It only works on "short", about 5 seconds or so, audio clips. (We should have documented this better, but I just put in a PR adding this to the documentation.)
However, you can use voice activity detection (VAD), for example webrtcvad from PyPI, to chop long audio into smaller bits that are able to be digested.
Maybe we should just put VAD in the client and have this occur automatically?
Personally, I'd love to see that as part of the client.
Just this week I started looking into how I could generate transcripts for a bunch of videos. Even if the transcripts aren't perfect, it helps with tagging and searching through large video collections that include certain keywords.
Sadly, I didn't have any luck with local solutions. I managed to generate a few transcripts using GCP's Cloud Speech API with minimal hassle, but I'd much prefer to do it locally.

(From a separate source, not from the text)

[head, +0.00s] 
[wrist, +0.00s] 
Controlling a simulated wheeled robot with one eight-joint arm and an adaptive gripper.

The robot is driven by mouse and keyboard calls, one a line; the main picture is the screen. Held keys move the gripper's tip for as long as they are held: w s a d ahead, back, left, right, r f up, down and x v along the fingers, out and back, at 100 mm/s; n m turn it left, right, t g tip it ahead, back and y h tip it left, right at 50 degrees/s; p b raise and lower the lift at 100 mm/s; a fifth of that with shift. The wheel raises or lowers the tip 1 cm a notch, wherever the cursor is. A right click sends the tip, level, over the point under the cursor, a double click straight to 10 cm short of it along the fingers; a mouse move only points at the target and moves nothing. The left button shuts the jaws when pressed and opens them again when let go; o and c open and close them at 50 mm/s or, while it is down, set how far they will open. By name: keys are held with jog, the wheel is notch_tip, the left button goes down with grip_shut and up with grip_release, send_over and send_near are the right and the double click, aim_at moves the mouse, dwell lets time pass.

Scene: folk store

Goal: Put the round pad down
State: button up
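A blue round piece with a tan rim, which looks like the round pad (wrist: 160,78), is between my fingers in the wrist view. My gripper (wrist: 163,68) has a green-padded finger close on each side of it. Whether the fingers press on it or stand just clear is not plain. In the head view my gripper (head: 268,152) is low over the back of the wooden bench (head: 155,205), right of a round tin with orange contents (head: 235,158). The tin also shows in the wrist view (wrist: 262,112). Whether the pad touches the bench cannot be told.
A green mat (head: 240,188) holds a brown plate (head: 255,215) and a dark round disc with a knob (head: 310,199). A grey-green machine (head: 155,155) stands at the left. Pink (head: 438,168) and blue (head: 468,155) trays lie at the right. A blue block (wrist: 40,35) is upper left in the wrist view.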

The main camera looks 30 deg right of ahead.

I was planning on trying this out later today, and had already downloaded the Common Voice corpus. Having to add another step to break up the input into smaller chunks probably isn't a huge deal, but I wouldn't have known what tool to use in order to achieve that.
Do you know of any comparisons between various speech-to-text tools? I've avoided commercial tools so far because I'm hesitant to drop $250+ just for playing around, but I'd be interested in seeing if they're truly superior to existing open alternatives.
Added an enhancement request, issue 1064[1], to github, asking for the clients to support longer audio clips.
I can't promise when we'll get to it, as from now until new year is a bit of a wash.
I don't know of any detailed comparisons of commercial solutions. However, with respect to pure word error rate, the article[2] does a comparison of several engines as of circa 2015.
Thanks, didn’t know about the 5 seconds. If this chopping tool can generate a map to the original audio, that means subtitles TED-style are going to be possible.
out of interest, do you also work on a reverse solution, text-to-speech? Most open source engines sadly still can't compete with commercial alternatives.
Thank you so much for this link, that is the best text-to-speech with an open architecture I've ever heard 'til now. Under https://github.com/keithito/tacotron you can find a pre-trained model based on this paper, although it isn't matching the quality yet. Maybe I can get some cluster time to train a new model using multiple datasets.